Thomson Reuters Corp.'s (TRI) first-quarter profit and revenue rose, helped by Thomson's purchase of Reuters last year, as well as stronger revenue at its professional and legal businesses.

But the results point to a concern for investors - Thomson Reuters' markets division - as the financial industry reels from the collapse of major investment banks. In April, Thomson Reuters acknowledged that revenue from desktops, one of its top-earning businesses, may fall this year, as widespread financial-sector job cuts begin, curbing demand. The segment's revenue edged up 0.4% in the quarter, while operating profit remained flat. Asia led revenue growth with a 5% rise. Americas revenue fell 4%.

Thomson's earnings rose to $228 million from $194 million. But per-share earnings fell to 27 cents from 30 cents as shares outstanding jumped 30% on the merger. Excluding acquisition and other impacts, profit fell to 40 cents from 44 cents.

The company's profit rose 73%, to $374 million fom $216 million a year earlier.

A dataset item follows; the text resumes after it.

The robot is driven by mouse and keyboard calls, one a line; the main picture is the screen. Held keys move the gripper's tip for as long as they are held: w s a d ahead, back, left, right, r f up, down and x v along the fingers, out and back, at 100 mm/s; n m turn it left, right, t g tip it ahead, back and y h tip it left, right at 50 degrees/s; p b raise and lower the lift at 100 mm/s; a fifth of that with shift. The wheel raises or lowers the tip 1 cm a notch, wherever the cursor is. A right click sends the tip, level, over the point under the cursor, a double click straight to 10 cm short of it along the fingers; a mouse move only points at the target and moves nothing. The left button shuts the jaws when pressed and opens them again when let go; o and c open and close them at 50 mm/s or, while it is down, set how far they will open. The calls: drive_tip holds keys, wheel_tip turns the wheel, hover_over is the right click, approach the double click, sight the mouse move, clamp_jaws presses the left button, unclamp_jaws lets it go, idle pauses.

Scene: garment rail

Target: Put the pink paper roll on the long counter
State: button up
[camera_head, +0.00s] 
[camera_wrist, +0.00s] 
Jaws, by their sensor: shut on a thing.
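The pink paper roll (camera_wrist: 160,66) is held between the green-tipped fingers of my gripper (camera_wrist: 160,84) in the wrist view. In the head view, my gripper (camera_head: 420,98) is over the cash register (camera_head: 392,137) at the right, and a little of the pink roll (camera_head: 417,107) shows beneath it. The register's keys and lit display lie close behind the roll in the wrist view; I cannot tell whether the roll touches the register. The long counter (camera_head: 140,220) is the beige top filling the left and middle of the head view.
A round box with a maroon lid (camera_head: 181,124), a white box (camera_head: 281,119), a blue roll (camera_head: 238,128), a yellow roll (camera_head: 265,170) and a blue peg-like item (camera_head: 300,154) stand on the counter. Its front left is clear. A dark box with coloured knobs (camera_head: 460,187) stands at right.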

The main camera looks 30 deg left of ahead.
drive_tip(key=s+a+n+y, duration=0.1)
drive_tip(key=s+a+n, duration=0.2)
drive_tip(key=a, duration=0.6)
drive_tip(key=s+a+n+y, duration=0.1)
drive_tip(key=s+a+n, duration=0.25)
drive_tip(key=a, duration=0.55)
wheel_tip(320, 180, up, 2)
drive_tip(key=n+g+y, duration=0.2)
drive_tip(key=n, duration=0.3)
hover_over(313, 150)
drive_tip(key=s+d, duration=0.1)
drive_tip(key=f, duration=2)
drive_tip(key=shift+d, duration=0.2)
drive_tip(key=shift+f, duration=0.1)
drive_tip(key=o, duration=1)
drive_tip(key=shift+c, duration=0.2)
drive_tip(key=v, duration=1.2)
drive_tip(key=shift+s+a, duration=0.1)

On a per-share basis, earnings fell to 27 cents from 30 cents.

Revenue jumped 70% to $3.12 billion.

Analysts surveyed by Thomson Reuters expected earnings of 35 cents on revenue of $3.18 billion.

The company's professional business saw 5% revenue growth amid gains in online, software and services revenue.

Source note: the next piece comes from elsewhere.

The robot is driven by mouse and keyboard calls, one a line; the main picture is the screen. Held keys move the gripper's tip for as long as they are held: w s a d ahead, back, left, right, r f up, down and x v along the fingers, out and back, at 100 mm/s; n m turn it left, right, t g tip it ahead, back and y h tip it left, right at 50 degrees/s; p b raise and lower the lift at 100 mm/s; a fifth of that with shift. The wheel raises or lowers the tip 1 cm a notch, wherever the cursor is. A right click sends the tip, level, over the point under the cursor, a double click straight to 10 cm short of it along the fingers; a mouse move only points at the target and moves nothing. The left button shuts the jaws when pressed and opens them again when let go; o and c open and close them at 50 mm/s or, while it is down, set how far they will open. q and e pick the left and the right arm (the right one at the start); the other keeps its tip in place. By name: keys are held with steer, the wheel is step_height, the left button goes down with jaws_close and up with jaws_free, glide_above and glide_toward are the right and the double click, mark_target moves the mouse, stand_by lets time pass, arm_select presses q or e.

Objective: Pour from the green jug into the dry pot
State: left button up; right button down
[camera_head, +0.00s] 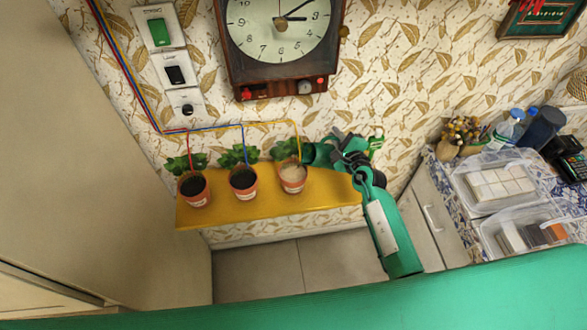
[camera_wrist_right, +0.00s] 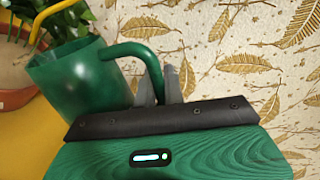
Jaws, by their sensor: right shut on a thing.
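The dry pot (camera_head: 293,179) is the right-hand terracotta pot on the yellow shelf, with pale soil and a yellow wire running down to it. The green jug (camera_head: 311,153) is just right of and behind this pot, beside its plant. In the right wrist view the jug (camera_wrist_right: 80,85) is large, and its curved handle (camera_wrist_right: 142,52) runs to between the grey fingers. My right gripper (camera_head: 336,145) is shut on the jug. I cannot tell how far the jug is tilted or whether anything flows. My left gripper is not in view.
Two pots with dark soil, one with a red wire (camera_head: 194,188) and one with a blue wire (camera_head: 243,181), stand left on the shelf (camera_head: 333,190). A wall clock (camera_head: 281,40) hangs above. A counter with clear boxes (camera_head: 493,184) is at the right.

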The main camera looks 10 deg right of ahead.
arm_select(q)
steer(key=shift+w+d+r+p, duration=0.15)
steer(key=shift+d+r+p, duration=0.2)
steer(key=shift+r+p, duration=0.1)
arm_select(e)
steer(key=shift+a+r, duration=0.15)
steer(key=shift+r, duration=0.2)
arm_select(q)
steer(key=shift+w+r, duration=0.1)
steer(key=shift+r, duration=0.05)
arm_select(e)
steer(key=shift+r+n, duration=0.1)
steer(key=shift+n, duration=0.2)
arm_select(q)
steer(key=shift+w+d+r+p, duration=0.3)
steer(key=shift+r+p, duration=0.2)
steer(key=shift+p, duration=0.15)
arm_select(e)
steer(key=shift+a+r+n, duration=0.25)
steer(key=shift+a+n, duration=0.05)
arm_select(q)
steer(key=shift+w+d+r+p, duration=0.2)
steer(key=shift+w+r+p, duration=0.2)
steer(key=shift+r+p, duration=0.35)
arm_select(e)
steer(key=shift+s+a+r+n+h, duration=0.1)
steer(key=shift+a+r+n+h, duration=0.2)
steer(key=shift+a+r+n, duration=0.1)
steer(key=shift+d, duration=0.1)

Thomson Reuters' legal business, which includes the Westlaw research service, saw revenue increase 3%. Earnings rose 3%, helped by currency fluctuations.

Roughly 60% of Thomson Reuters' revenue comes from its financial information services unit, with the rest generated from tax and accounting, legal and scientific and health-care sectors.

The information provider also reaffirmed its 2009 outlook.

Shares closed at $31.58 on Wednesday and didn't trade premarket.